▶ [TO BE DONE]
Every record below should be printed exactly as it appears.

┄┄┄┄┄┄┄┄┄┄┄┄┄┄┄┄┄┄┄┄

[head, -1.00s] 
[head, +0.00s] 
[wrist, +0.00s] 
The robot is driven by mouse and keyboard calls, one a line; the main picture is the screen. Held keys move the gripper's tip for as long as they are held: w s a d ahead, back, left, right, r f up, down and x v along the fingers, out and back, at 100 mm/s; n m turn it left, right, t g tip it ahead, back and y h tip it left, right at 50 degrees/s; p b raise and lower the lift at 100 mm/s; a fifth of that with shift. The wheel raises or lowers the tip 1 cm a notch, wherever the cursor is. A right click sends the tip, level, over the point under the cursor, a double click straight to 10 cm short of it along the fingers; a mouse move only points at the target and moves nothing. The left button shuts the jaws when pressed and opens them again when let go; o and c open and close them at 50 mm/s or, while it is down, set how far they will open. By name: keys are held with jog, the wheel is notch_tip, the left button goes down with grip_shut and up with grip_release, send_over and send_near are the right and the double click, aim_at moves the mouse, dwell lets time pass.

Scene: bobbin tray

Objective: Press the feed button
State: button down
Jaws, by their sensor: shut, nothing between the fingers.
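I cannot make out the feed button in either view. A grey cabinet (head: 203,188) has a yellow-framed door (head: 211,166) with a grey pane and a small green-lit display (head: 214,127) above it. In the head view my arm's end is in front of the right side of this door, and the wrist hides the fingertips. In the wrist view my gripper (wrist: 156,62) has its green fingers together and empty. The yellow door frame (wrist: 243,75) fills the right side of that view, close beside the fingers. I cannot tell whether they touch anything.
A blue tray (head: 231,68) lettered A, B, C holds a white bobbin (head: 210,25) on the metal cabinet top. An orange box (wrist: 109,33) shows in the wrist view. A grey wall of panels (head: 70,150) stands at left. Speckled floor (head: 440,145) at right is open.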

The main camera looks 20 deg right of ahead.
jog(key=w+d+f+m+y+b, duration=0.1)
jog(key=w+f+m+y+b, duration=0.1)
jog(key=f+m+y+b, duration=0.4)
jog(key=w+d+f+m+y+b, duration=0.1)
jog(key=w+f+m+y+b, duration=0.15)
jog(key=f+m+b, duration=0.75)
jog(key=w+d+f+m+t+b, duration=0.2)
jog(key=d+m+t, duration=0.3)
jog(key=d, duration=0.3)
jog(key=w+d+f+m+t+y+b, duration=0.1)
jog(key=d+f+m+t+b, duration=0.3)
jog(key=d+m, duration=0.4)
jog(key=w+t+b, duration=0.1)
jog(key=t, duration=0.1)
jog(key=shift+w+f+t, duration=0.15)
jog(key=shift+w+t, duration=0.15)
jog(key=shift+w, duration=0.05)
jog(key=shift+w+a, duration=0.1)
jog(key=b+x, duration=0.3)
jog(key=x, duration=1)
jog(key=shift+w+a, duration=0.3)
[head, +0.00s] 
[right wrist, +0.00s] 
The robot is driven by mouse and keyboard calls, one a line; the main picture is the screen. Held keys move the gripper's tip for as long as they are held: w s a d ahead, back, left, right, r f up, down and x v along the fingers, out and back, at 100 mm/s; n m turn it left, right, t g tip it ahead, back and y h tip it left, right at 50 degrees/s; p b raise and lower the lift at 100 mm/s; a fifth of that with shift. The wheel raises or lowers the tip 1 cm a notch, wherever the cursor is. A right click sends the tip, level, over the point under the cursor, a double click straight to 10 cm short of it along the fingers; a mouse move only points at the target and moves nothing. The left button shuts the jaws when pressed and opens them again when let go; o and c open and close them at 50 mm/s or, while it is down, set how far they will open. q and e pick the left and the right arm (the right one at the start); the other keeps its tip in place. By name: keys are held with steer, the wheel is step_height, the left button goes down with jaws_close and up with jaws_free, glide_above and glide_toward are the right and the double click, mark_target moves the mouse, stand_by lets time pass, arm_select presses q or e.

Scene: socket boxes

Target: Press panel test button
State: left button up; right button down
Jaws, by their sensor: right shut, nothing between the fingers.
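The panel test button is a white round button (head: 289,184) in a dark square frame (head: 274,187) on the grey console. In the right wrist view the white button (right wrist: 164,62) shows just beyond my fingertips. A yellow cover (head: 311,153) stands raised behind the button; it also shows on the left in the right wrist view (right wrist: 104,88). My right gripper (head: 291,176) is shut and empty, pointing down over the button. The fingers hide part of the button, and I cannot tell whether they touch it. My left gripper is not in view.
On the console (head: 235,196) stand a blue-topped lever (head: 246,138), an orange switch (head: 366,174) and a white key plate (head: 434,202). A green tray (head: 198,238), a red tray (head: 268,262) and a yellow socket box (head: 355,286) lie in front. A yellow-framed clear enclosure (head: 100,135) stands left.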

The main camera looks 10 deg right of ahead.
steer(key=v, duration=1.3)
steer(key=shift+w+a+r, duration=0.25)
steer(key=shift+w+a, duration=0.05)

┄┄┄┄┄┄┄┄┄┄┄┄┄┄┄┄┄┄┄┄

▶ [REPLY]
[head, -1.00s] 
[head, +0.00s] 
[wrist, +0.00s] 
The robot is driven by mouse and keyboard calls, one a line; the main picture is the screen. Held keys move the gripper's tip for as long as they are held: w s a d ahead, back, left, right, r f up, down and x v along the fingers, out and back, at 100 mm/s; n m turn it left, right, t g tip it ahead, back and y h tip it left, right at 50 degrees/s; p b raise and lower the lift at 100 mm/s; a fifth of that with shift. The wheel raises or lowers the tip 1 cm a notch, wherever the cursor is. A right click sends the tip, level, over the point under the cursor, a double click straight to 10 cm short of it along the fingers; a mouse move only points at the target and moves nothing. The left button shuts the jaws when pressed and opens them again when let go; o and c open and close them at 50 mm/s or, while it is down, set how far they will open. By name: keys are held with jog, the wheel is notch_tip, the left button goes down with grip_shut and up with grip_release, send_over and send_near are the right and the double click, aim_at moves the mouse, dwell lets time pass.

Scene: bobbin tray

Objective: Press the feed button
State: button down
Jaws, by their sensor: shut, nothing between the fingers.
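I cannot make out the feed button in either view. A grey cabinet (head: 203,188) has a yellow-framed door (head: 211,166) with a grey pane and a small green-lit display (head: 214,127) above it. In the head view my arm's end is in front of the right side of this door, and the wrist hides the fingertips. In the wrist view my gripper (wrist: 156,62) has its green fingers together and empty. The yellow door frame (wrist: 243,75) fills the right side of that view, close beside the fingers. I cannot tell whether they touch anything.
A blue tray (head: 231,68) lettered A, B, C holds a white bobbin (head: 210,25) on the metal cabinet top. An orange box (wrist: 109,33) shows in the wrist view. A grey wall of panels (head: 70,150) stands at left. Speckled floor (head: 440,145) at right is open.

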The main camera looks 20 deg right of ahead.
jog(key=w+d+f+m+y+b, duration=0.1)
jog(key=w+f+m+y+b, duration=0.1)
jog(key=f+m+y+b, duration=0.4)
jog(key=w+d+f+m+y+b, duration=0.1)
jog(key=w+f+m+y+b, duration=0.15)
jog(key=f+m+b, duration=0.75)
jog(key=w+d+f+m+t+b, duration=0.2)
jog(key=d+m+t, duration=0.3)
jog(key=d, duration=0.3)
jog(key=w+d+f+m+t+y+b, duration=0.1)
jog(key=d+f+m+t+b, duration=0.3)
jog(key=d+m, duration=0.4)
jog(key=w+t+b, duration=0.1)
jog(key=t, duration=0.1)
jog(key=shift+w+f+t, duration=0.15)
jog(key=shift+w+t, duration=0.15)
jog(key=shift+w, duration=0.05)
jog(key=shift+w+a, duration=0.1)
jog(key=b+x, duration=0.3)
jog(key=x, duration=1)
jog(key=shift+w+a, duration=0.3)
[head, +0.00s] 
[right wrist, +0.00s] 
The robot is driven by mouse and keyboard calls, one a line; the main picture is the screen. Held keys move the gripper's tip for as long as they are held: w s a d ahead, back, left, right, r f up, down and x v along the fingers, out and back, at 100 mm/s; n m turn it left, right, t g tip it ahead, back and y h tip it left, right at 50 degrees/s; p b raise and lower the lift at 100 mm/s; a fifth of that with shift. The wheel raises or lowers the tip 1 cm a notch, wherever the cursor is. A right click sends the tip, level, over the point under the cursor, a double click straight to 10 cm short of it along the fingers; a mouse move only points at the target and moves nothing. The left button shuts the jaws when pressed and opens them again when let go; o and c open and close them at 50 mm/s or, while it is down, set how far they will open. q and e pick the left and the right arm (the right one at the start); the other keeps its tip in place. By name: keys are held with steer, the wheel is step_height, the left button goes down with jaws_close and up with jaws_free, glide_above and glide_toward are the right and the double click, mark_target moves the mouse, stand_by lets time pass, arm_select presses q or e.

Scene: socket boxes

Target: Press panel test button
State: left button up; right button down
Jaws, by their sensor: right shut, nothing between the fingers.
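The panel test button is a white round button (head: 289,184) in a dark square frame (head: 274,187) on the grey console. In the right wrist view the white button (right wrist: 164,62) shows just beyond my fingertips. A yellow cover (head: 311,153) stands raised behind the button; it also shows on the left in the right wrist view (right wrist: 104,88). My right gripper (head: 291,176) is shut and empty, pointing down over the button. The fingers hide part of the button, and I cannot tell whether they touch it. My left gripper is not in view.
On the console (head: 235,196) stand a blue-topped lever (head: 246,138), an orange switch (head: 366,174) and a white key plate (head: 434,202). A green tray (head: 198,238), a red tray (head: 268,262) and a yellow socket box (head: 355,286) lie in front. A yellow-framed clear enclosure (head: 100,135) stands left.

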The main camera looks 10 deg right of ahead.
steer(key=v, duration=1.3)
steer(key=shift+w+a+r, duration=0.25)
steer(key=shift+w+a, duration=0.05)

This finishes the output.